Cross Strait

Golden or not?

Hon Hai move to the US proves controversial

Terry Gou

Gou: “The market is my country”

Wisconsin Governor Scott Walker said it was a case of “the eagle has landed” when Donald Trump and Hon Hai’s founder, Terry Gou, signed a memorandum of understanding for a $10 billion LED panel plant in Walker’s home state at the end of July. For the world’s largest electronics contract manufacturer, it marks the first in a series of US investments it has dubbed the Flying Eagle project.

Since then, the US media, not to mention the state’s non-partisan budget office, have tried to pluck more details on the bird in question – though some think a turkey would be a better analogy as far as local taxpayers are concerned.

No one doubts the potential importance of the project. On paper, it represents the largest foreign greenfield investment in US history. However, citing Hon Hai’s pledge in 2014 to spend $5 billion in India to create 50,000 jobs, the Washington Post points out that Gou’s firm has a history of announcing grandiose investments in new markets, which never come to fruition.

For most critics, the key issue is the subsidies Wisconsin could end up offering: $3 billion, or 50 times the state’s previous record according to the Milwaukee Journal Sentinel. Moreover, those estimates are based on a report funded by Hon Hai, which calculates there will be 17 supplemental jobs for every 10 the Taiwanese company creates.

“You got Foxconned,” is the conclusion of advocacy group, One Wisconsin Now (Foxconn is Hon Hai’s key manufacturing unit). “You’re willing to give the largest ever subsidy by a state to a foreign company.”

The Wisconsin Gazette also has scant confidence in the two Republican politicians negotiating the fine print: Walker and Assembly Speaker, Robin Vos. It says that, “between them they have no business experience unless you count Vos’ brief stint as owner of RoJo’s Popcorn,” which employed about 24 people.

Doubts have grown since the state budget office calculated that Wisconsin might not break even on the plant until 2043 even if Hon Hai creates all the jobs it says it will. It estimates the state is likely to pay $1 billion more in subsidies than it receives back in taxes over the next 15 years (largely because Wisconsin-based manufacturing companies are exempt from most corporate taxes).

Walker says the plant should eventually create about 13,000 direct jobs and up to 22,000 ancillary ones. Analysts also forecast it could contribute up to 1% of the state’s GDP and help Hon Hai (or more likely its TV arm Sharp) boost its US market share. Some experts say that moving closer to its end customers is a logical next step for Hon Hai. The US accounts for nearly a quarter of global TV demand and large TV panels are expensive to ship.

The plant is clearly important for Trump, whose pledge to create blue-collar jobs in mid-western states like Wisconsin helped him clinch the US presidency.
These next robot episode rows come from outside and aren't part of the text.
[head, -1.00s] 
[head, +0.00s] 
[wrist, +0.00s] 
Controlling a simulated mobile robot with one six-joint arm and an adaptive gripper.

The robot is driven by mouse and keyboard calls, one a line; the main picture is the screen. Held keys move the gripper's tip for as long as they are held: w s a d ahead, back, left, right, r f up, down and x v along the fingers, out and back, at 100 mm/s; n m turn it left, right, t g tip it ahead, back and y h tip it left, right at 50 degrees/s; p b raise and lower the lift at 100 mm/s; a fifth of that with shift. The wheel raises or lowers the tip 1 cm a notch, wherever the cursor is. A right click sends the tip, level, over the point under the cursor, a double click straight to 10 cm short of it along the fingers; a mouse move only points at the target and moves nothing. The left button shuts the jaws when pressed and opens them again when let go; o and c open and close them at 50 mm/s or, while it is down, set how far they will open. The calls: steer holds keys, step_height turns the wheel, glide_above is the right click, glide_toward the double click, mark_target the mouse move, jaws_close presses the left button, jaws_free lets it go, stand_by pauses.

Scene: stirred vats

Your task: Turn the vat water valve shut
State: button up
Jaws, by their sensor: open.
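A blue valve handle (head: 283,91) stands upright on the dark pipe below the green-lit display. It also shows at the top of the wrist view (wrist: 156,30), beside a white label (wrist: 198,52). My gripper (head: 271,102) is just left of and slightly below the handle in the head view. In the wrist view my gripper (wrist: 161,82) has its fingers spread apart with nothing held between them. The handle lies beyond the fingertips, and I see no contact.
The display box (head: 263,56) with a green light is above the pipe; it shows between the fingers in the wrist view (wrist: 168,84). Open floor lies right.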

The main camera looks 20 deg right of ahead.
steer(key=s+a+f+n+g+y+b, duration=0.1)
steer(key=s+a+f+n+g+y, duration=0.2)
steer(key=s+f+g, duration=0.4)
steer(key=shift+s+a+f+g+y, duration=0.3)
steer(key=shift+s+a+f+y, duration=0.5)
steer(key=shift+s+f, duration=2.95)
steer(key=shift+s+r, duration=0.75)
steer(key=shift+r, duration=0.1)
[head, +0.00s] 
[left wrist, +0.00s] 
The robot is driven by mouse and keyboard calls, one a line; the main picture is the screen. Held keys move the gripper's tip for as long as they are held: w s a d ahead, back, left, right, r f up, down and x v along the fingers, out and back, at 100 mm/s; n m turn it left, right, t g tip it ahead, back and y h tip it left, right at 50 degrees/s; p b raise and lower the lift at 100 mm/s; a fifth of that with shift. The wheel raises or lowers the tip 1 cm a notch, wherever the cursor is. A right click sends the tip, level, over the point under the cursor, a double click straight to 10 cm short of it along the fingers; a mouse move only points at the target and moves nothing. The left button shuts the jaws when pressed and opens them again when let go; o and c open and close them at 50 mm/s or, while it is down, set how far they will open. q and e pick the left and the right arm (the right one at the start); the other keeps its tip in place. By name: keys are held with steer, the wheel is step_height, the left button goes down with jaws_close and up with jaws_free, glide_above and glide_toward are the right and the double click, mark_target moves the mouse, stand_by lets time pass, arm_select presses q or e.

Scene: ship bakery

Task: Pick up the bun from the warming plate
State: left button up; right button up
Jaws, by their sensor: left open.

At the beginning of August, he confidently predicted more plants in other states from Gou. “He may go to $30 billion in investment, but he told me that off the record so I promised I wouldn’t tell anyone,” Trump told a press conference.

The Financial Times sent a reporter to Wisconsin last week to test the mood, and quoted a volunteer in the sheriff’s department in Kenosha as saying it was “a bad deal”. Another resident of Milwaukee concluded: “If it sounds too good to be true, it probably is”. The state assembly approved the deal last month, but on September 30 it will also need to clear the state senate, where Democrats are complaining that each job could cost the government up to $1.5 million.

As for Gou, he has been billed “Taiwan’s Trump” by the island’s media, which suggests he may stand for president in the 2020 elections. The Bastille Post says a recent poll gives him a lead over sitting president Tsai Ing-wen. The online newspaper says the electorate is disillusioned with its current crop of politicians including its two most recent presidents who have been “clean” but “weak” and “incapable of the kind of out-of-the box thinking needed to lead Taiwan down a new path”.

Could Gou be the next political novice to move into mainstream politics after Trump and France’s Emmanuel Macron? Gou himself recently played down the speculation, telling a press conference that “the market is my country” and that “politics should serve the economy”.